__GIVEN TASK__: Tally the lines that contain "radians" and report the total alone.

-- begin SOURCE DATA --

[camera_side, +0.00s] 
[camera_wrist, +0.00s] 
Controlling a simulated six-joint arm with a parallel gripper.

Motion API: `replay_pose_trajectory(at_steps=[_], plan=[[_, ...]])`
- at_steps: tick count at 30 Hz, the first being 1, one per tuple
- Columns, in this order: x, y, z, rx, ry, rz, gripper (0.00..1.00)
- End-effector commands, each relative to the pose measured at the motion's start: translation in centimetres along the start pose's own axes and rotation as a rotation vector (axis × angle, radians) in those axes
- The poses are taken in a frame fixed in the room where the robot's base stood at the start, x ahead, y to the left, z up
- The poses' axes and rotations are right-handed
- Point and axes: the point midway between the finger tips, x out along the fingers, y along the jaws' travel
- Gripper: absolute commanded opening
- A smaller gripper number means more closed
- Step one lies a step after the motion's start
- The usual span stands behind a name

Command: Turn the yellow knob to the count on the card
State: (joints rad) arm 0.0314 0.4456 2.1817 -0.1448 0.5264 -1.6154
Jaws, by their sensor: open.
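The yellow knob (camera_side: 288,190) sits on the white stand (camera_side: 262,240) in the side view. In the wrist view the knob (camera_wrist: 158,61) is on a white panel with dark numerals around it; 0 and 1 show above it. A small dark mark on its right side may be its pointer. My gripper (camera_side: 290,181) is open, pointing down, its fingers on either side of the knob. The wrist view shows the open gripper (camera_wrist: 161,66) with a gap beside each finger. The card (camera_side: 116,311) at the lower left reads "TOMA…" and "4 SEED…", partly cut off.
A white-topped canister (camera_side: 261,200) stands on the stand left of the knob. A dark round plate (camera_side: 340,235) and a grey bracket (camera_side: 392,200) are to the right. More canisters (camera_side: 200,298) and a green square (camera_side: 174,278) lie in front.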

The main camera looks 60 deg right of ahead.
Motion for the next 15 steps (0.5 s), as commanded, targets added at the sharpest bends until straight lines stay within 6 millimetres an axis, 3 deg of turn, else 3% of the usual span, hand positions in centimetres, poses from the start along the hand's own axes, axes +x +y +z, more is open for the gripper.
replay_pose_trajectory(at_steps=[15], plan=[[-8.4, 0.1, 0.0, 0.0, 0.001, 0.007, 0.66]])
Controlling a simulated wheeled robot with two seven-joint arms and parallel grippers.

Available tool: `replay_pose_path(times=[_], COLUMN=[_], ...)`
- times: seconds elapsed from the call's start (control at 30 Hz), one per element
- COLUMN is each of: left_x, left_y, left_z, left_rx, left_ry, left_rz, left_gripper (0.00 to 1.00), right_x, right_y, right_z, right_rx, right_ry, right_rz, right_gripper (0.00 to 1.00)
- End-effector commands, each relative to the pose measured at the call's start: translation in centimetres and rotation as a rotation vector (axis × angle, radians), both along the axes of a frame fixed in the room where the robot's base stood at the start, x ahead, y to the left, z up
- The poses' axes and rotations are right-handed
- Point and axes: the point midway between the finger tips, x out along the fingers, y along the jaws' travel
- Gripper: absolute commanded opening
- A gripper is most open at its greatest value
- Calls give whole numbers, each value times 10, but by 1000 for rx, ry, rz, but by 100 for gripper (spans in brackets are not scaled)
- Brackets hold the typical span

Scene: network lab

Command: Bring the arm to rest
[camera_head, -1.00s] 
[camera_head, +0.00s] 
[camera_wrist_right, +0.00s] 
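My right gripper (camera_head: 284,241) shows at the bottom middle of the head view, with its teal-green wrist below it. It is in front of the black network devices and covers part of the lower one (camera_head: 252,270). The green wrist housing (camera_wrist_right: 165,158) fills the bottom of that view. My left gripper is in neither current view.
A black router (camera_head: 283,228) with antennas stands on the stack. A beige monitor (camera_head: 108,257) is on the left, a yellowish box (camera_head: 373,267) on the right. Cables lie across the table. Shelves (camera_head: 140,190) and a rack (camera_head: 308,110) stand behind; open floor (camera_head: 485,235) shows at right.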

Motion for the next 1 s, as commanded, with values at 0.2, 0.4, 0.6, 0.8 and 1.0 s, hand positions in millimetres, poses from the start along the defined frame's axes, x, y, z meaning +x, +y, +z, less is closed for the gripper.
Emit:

-- end SOURCE DATA --

__SOLVED EXERCISE__: 2